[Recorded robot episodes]
— START —
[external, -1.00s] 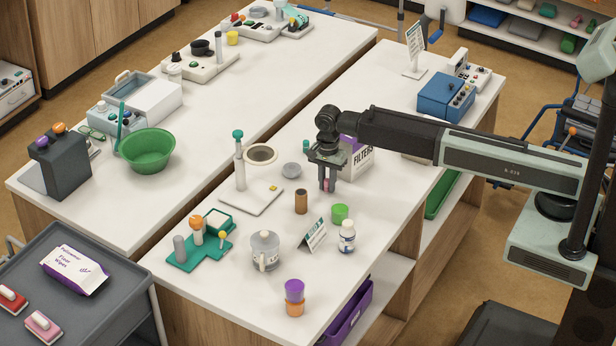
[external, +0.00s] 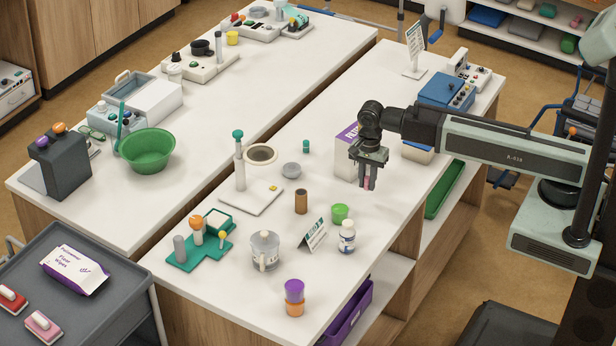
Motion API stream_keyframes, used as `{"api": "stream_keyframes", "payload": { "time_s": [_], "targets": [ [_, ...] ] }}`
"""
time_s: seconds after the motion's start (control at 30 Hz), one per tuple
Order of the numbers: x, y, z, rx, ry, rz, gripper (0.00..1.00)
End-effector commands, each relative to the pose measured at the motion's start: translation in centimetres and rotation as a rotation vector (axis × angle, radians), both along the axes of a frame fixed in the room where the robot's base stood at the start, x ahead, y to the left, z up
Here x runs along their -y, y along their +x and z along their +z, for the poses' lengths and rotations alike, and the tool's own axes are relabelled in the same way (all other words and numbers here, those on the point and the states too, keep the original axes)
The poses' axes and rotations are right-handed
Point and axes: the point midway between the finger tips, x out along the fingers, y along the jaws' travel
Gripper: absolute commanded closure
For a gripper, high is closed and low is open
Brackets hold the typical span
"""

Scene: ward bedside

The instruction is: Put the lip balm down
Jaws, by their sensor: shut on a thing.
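My gripper (external: 367,187) points down over the right part of the near white table (external: 378,215), in front of the white and purple filters box. It is shut on the lip balm (external: 367,183), a small pink piece showing between the fingertips. The fingers hide most of the lip balm. It looks held above the tabletop, but the exact height is hard to tell.
The filters box (external: 346,160) stands just behind my gripper. A green cup (external: 340,212), a white bottle (external: 347,236), a brown cylinder (external: 301,201) and a small sign (external: 314,235) stand to the left and front.

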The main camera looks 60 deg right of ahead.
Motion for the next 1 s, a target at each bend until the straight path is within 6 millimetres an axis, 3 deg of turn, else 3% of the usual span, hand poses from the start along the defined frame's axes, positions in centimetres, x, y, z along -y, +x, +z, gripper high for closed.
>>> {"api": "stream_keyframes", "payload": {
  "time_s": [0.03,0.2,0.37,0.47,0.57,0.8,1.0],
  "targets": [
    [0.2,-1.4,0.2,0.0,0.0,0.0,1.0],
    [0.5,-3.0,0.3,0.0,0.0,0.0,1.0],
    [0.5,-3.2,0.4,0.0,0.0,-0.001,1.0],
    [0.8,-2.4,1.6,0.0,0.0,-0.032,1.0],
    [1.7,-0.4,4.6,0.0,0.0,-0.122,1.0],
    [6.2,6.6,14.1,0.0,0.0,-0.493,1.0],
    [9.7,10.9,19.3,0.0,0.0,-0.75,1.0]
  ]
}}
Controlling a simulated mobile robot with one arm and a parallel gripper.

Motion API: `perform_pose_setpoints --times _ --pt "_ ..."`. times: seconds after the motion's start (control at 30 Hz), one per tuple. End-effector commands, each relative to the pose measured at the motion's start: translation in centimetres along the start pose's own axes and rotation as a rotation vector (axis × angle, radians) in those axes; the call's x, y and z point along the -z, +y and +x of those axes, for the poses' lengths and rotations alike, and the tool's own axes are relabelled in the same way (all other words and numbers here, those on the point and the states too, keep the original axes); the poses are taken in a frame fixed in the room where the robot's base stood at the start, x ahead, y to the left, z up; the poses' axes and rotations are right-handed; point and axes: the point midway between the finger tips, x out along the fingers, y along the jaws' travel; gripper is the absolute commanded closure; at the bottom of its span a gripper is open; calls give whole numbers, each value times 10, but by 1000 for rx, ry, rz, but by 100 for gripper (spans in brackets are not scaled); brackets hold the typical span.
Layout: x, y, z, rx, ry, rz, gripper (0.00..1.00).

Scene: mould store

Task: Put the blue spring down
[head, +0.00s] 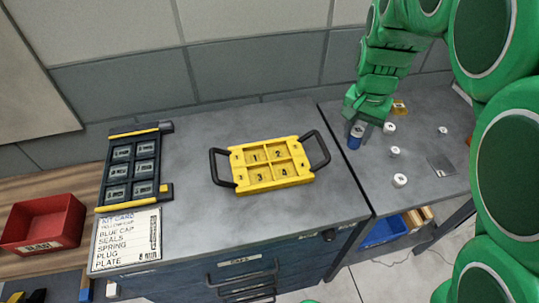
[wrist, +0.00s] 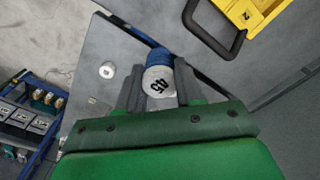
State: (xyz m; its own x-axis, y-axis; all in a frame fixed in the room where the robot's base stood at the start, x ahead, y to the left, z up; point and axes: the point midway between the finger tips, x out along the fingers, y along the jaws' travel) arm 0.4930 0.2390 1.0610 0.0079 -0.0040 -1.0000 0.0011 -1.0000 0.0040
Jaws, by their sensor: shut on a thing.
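My gripper (head: 362,118) is at the left part of the right-hand grey table (head: 425,190). It is shut on the blue spring (head: 355,137), a short blue cylinder with a pale part. In the wrist view the blue spring (wrist: 158,60) sits between the two fingers, with its pale end marked 45 towards the camera. Whether its lower end touches the table, I cannot tell.
A yellow tray (head: 245,175) with numbered compartments and black handles stands on the left-hand bench (head: 200,215). A black rack (head: 131,167), a list card (head: 128,238) and a red bin (head: 45,222) are left. Several white round parts (head: 400,180) stand near my gripper.

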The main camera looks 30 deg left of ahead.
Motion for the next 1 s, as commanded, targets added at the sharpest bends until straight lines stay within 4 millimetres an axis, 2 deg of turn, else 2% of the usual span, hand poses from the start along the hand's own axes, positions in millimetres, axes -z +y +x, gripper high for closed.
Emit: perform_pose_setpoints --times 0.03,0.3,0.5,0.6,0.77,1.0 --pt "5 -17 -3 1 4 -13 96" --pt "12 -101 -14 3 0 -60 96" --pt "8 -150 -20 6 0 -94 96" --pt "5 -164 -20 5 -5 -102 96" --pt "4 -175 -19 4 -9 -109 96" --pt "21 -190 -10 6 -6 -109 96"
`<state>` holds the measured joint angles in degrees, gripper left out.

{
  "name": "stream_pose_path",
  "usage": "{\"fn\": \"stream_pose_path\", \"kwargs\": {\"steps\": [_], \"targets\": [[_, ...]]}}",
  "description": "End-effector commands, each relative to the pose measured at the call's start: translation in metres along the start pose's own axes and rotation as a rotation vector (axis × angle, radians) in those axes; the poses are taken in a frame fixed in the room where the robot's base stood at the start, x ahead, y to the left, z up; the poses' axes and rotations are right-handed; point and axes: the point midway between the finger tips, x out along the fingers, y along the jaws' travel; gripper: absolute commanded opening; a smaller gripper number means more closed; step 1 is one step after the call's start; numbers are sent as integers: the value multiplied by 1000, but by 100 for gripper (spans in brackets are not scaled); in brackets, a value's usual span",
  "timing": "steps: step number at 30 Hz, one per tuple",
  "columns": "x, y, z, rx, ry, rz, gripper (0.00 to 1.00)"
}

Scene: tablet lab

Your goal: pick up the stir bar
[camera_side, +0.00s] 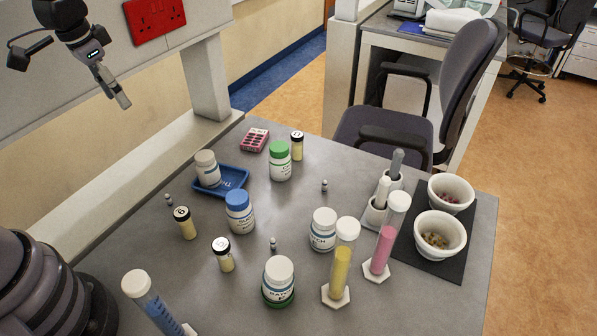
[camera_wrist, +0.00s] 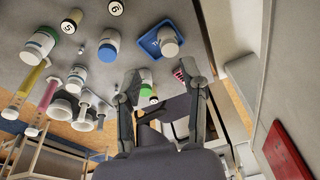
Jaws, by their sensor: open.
— END —
--- REQUIRED TASK ---
Repeat each entry exactly as given; no pictures belong in the copy.

--- EXERCISE OUTPUT ---
[external, -1.00s] 
[external, +0.00s] 
Motion API stream_keyframes, used as `{"api": "stream_keyframes", "payload": { "time_s": [_], "targets": [ [_, ...] ] }}`
"""
time_s: seconds after the motion's start (control at 30 Hz), one per tuple
Order of the numbers: x, y, z, rx, ry, rz, gripper (0.00..1.00)
End-effector commands, each relative to the pose measured at the motion's start: translation in centimetres and rotation as a rotation vector (axis × angle, radians), both along the axes of a frame fixed in the room where the robot's base stood at the start, x ahead, y to the left, z up
Here x runs along their -y, y along their +x and z along their +z, for the poses' lengths and rotations alike, and the tool's own axes are relabelled in the same way (all other words and numbers here, those on the point and the states too, keep the original axes)
The poses' axes and rotations are right-handed
Point and axes: the point midway between the finger tips, x out along the fingers, y along the jaws' travel
Gripper: absolute commanded closure
For a gripper, high is closed and low is open
Brackets hold the typical span
"""

Scene: ward bedside

The instruction is: Put the lip balm down
Jaws, by their sensor: shut on a thing.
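My gripper (external: 367,187) points down over the right part of the near white table (external: 378,215), in front of the white and purple filters box. It is shut on the lip balm (external: 367,183), a small pink piece showing between the fingertips. The fingers hide most of the lip balm. It looks held above the tabletop, but the exact height is hard to tell.
The filters box (external: 346,160) stands just behind my gripper. A green cup (external: 340,212), a white bottle (external: 347,236), a brown cylinder (external: 301,201) and a small sign (external: 314,235) stand to the left and front.

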The main camera looks 60 deg right of ahead.
Motion for the next 1 s, a target at each bend until the straight path is within 6 millimetres an axis, 3 deg of turn, else 3% of the usual span, hand poses from the start along the defined frame's axes, positions in centimetres, x, y, z along -y, +x, +z, gripper high for closed.
>>> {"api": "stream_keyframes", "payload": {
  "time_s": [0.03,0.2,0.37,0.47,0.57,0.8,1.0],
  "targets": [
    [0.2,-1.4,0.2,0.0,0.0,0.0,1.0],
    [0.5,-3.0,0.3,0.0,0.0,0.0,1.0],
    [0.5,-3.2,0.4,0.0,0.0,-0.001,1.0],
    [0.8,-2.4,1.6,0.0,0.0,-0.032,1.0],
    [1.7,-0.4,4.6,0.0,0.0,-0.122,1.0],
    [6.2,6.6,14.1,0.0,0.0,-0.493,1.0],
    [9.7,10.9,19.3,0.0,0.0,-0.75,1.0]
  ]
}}
Controlling a simulated mobile robot with one arm and a parallel gripper.

Motion API: `perform_pose_setpoints --times _ --pt "_ ..."`. times: seconds after the motion's start (control at 30 Hz), one per tuple. End-effector commands, each relative to the pose measured at the motion's start: translation in centimetres along the start pose's own axes and rotation as a rotation vector (axis × angle, radians) in those axes; the call's x, y and z point along the -z, +y and +x of those axes, for the poses' lengths and rotations alike, and the tool's own axes are relabelled in the same way (all other words and numbers here, those on the point and the states too, keep the original axes); the poses are taken in a frame fixed in the room where the robot's base stood at the start, x ahead, y to the left, z up; the poses' axes and rotations are right-handed; point and axes: the point midway between the finger tips, x out along the fingers, y along the jaws' travel; gripper is the absolute commanded closure; at the bottom of its span a gripper is open; calls give whole numbers, each value times 10, but by 1000 for rx, ry, rz, but by 100 for gripper (spans in brackets are not scaled); brackets hold the typical span.
Layout: x, y, z, rx, ry, rz, gripper (0.00..1.00).

Scene: mould store

Task: Put the blue spring down
[head, +0.00s] 
[wrist, +0.00s] 
State: (xyz m; its own x-axis, y-axis; all in a frame fixed in the room where the robot's base stood at the start, x ahead, y to the left, z up; point and axes: the point midway between the finger tips, x out along the fingers, y along the jaws' travel) arm 0.4930 0.2390 1.0610 0.0079 -0.0040 -1.0000 0.0011 -1.0000 0.0040
Jaws, by their sensor: shut on a thing.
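My gripper (head: 362,118) is at the left part of the right-hand grey table (head: 425,190). It is shut on the blue spring (head: 355,137), a short blue cylinder with a pale part. In the wrist view the blue spring (wrist: 158,60) sits between the two fingers, with its pale end marked 45 towards the camera. Whether its lower end touches the table, I cannot tell.
A yellow tray (head: 245,175) with numbered compartments and black handles stands on the left-hand bench (head: 200,215). A black rack (head: 131,167), a list card (head: 128,238) and a red bin (head: 45,222) are left. Several white round parts (head: 400,180) stand near my gripper.

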The main camera looks 30 deg left of ahead.
Motion for the next 1 s, as commanded, targets added at the sharpest bends until straight lines stay within 4 millimetres an axis, 2 deg of turn, else 2% of the usual span, hand poses from the start along the hand's own axes, positions in millimetres, axes -z +y +x, gripper high for closed.
Emit: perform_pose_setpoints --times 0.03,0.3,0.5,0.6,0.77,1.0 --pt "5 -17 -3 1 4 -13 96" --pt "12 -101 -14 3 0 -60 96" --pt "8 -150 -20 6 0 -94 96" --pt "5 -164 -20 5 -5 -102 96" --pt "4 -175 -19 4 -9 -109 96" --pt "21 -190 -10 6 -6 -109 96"
`<state>` holds the measured joint angles in degrees, gripper left out.

{
  "name": "stream_pose_path",
  "usage": "{\"fn\": \"stream_pose_path\", \"kwargs\": {\"steps\": [_], \"targets\": [[_, ...]]}}",
  "description": "End-effector commands, each relative to the pose measured at the call's start: translation in metres along the start pose's own axes and rotation as a rotation vector (axis × angle, radians) in those axes; the poses are taken in a frame fixed in the room where the robot's base stood at the start, x ahead, y to the left, z up; the poses' axes and rotations are right-handed; point and axes: the point midway between the finger tips, x out along the fingers, y along the jaws' travel; gripper: absolute commanded opening; a smaller gripper number means more closed; step 1 is one step after the call's start; numbers are sent as integers: the value multiplied by 1000, but by 100 for gripper (spans in brackets are not scaled); in brackets, a value's usual span",
  "timing": "steps: step number at 30 Hz, one per tuple",
  "columns": "x, y, z, rx, ry, rz, gripper (0.00 to 1.00)"
}

Scene: tablet lab

Your goal: pick up the stir bar
[camera_side, +0.00s] 
[camera_wrist, +0.00s] 
Jaws, by their sensor: open.

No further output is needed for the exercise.